Let’s use BoxCox.lambda function to pick up the best lambda value for appropriate box cox transformation.

BoxCox has a built in function to find a good lambda value to stabilize the variance.

Step 1) Choose the best value of lambda via BoxCox.lambda

Step 2) Apply Box Cox on the time series data,

usnetelec : Annual US net electricity generation (billion kwh) for 1949-2003

## wt - without transformation

usnetelec_wt <- autoplot(usnetelec)
usnetelec_transformed <- BoxCox.lambda(usnetelec)
usn_BoxCoxgraph <-autoplot(BoxCox(usnetelec, usnetelec_transformed))
grid.arrange( grobs = list(usnetelec_wt,usn_BoxCoxgraph))

Inference: In the above graph, there is not much seasonal variation in the data to be smoothed over, the values have been normalized by the Box-Cox transformation so that may help in prediction if other values are as small.

usgdp: Quarterly US GDP. 1947:1 - 2006.1.

## wt - without transformation

usg_wt<- autoplot(usgdp)
usgdp_transformed <- BoxCox.lambda(usgdp)
usg_BoxCoxgraph<- autoplot(BoxCox(usgdp, usgdp_transformed))
grid.arrange( grobs = list(usg_wt,usg_BoxCoxgraph))

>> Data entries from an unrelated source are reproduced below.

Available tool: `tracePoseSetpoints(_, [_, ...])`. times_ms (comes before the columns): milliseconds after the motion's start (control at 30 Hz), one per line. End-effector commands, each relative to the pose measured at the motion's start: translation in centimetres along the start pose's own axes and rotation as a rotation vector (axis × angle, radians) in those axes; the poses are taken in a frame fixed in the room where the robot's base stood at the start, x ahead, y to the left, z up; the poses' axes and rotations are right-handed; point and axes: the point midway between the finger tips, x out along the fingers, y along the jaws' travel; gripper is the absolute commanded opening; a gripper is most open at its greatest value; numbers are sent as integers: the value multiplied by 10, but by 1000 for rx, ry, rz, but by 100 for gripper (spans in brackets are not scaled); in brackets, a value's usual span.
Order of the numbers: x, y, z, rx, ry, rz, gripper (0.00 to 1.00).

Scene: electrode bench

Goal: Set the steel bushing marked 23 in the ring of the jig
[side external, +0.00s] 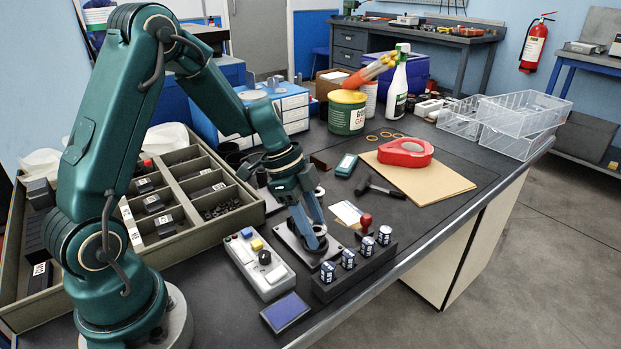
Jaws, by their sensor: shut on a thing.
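My gripper (316,242) points down over the flat grey jig plate (287,237) at the middle of the bench. Its fingers are closed around a small round metal piece, which I take to be the steel bushing. The fingers hide most of it, and no number on it can be read. The piece is low, at the ring of the jig; I cannot tell whether it sits in the ring or just above it. A dark rack (352,270) right of the jig holds several small cylinders with dark labels, too small to read.
A control box (258,263) with buttons stands left of the jig, with a blue pad (286,313) in front. A divided tray (225,232) lies further left. A red-handled stamp (365,222) and a hammer (381,189) lie close behind the rack. The bench's front edge is near.

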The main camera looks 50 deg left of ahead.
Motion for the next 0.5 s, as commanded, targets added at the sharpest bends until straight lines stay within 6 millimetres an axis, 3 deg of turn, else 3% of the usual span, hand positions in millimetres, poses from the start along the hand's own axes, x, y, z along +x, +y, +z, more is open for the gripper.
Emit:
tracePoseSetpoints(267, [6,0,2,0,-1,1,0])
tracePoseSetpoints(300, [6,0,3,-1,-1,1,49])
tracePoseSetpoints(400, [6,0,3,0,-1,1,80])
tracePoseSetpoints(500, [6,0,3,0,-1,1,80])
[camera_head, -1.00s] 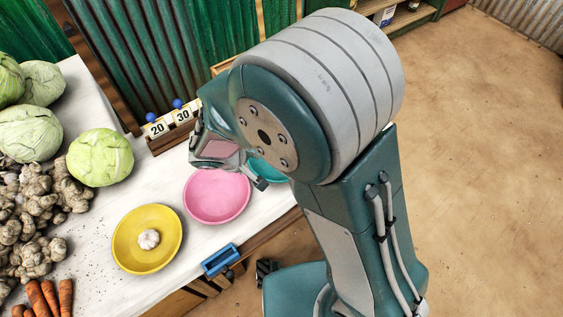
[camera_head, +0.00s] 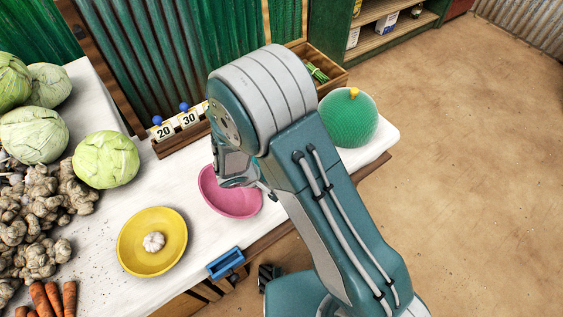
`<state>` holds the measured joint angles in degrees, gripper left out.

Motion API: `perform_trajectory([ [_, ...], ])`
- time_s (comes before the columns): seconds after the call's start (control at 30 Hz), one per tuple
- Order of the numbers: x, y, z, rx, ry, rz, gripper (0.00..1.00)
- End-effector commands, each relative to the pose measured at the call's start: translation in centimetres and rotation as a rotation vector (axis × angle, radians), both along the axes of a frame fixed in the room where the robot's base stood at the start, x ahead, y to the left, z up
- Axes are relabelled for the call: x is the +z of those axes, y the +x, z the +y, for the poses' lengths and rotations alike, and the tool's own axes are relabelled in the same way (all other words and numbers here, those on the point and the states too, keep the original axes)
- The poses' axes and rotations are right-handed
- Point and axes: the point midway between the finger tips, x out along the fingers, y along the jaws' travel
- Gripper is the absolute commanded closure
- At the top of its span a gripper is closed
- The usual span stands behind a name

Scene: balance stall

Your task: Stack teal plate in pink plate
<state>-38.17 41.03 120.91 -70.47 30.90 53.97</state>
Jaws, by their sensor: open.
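The pink plate (camera_head: 228,203) lies on the white table, right of the yellow plate, its upper part covered by my gripper. My gripper (camera_head: 247,187) is over the upper right part of the pink plate, partly hidden by my arm. One finger shows at the plate's right rim; I cannot tell whether it touches. I see nothing held between the fingers. The teal plate is not visible in this view; my arm covers the table right of the pink plate.
A yellow plate (camera_head: 138,255) holds a garlic bulb (camera_head: 153,242). A blue-handled item (camera_head: 226,262) is at the front edge. Number cards (camera_head: 177,125) stand behind. Cabbages (camera_head: 105,159), ginger and carrots fill the left. A green netted ball (camera_head: 348,117) sits at the right end.

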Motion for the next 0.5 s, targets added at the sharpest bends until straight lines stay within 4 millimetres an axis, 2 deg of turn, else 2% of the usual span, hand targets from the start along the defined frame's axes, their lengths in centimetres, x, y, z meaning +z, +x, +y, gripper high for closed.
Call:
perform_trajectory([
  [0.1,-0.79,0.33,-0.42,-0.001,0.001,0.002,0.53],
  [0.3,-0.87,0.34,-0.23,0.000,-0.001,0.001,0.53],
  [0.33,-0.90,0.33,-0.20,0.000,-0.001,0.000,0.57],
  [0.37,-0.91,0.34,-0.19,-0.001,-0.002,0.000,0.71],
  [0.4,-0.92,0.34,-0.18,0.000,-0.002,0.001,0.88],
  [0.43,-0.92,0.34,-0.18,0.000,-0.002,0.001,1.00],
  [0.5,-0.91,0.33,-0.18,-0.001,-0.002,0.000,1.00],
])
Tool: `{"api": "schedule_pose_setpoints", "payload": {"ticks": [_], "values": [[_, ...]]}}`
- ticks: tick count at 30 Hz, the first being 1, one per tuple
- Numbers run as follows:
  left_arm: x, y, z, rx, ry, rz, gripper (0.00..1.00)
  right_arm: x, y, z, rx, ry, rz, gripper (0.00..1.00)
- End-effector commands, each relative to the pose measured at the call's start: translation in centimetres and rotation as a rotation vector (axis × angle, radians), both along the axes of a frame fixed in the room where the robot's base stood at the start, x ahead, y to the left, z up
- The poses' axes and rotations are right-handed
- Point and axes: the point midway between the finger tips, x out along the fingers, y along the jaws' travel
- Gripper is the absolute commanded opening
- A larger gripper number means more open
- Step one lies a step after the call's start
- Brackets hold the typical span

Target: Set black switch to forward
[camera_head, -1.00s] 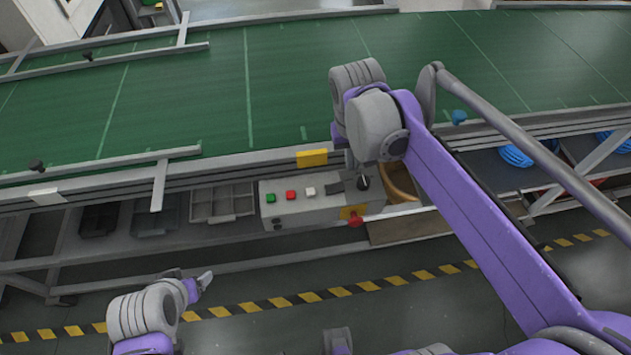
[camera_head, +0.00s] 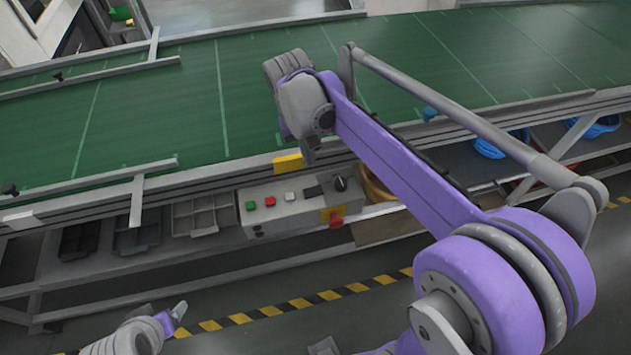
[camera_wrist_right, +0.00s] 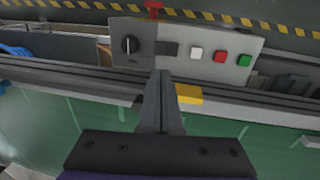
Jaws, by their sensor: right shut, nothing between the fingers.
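The black switch (camera_head: 340,184) is a round knob on the right end of a grey control box (camera_head: 290,222) below the conveyor's front edge. In the right wrist view the knob (camera_wrist_right: 129,44) shows a pale upright mark. My right gripper (camera_head: 311,156) is up and left of the knob, by the conveyor edge. In the right wrist view its shut, empty fingers (camera_wrist_right: 160,76) point toward the box, apart from the knob and to its right. My left gripper (camera_head: 180,309) is low at the left, away from the box; its jaws are too small to read.
The box also carries a green button (camera_head: 250,205), a red button (camera_head: 270,201), a white button (camera_head: 290,196) and a red knob (camera_head: 336,222) on its front. A yellow block (camera_head: 288,163) sits on the conveyor edge (camera_head: 227,175) above. Grey trays (camera_head: 203,216) stand left of the box.

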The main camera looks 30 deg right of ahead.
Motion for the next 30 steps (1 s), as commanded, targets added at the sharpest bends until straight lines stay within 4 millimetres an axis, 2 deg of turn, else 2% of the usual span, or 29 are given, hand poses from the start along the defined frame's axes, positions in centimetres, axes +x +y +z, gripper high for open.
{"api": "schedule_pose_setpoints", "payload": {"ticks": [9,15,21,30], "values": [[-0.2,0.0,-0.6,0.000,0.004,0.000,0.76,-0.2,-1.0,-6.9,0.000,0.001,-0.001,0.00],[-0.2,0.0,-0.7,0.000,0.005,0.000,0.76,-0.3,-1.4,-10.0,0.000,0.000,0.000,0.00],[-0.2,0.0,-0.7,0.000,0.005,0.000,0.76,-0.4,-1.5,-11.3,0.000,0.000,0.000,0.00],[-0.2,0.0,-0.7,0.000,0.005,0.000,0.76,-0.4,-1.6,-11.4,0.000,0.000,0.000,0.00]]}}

Inference: In the above graph, which is similar to usnetelec, there is not much seasonal variation in the data to be smoothed over, also the values have been normalized by the Box-Cox transformation so that may help in prediction if other values are as small.

mcopper: Monthly copper prices. Copper, grade A, electrolytic wire bars/cathodes,LME,cash (pounds/ton) Source: UNCTAD (http://stats.unctad.org/Handbook).

## wt - without transformation

mc_wt <- autoplot(mcopper)
mcopper_transformed <- BoxCox.lambda(mcopper)
mc_BoxCoxgraph <-autoplot(BoxCox(mcopper, mcopper_transformed))
grid.arrange(mc_wt, mc_BoxCoxgraph)

Inference: In the above graph, there seems to be a shift in the mcopper dataset, in the Box-Cox transformation graph due to the spike in copper prices.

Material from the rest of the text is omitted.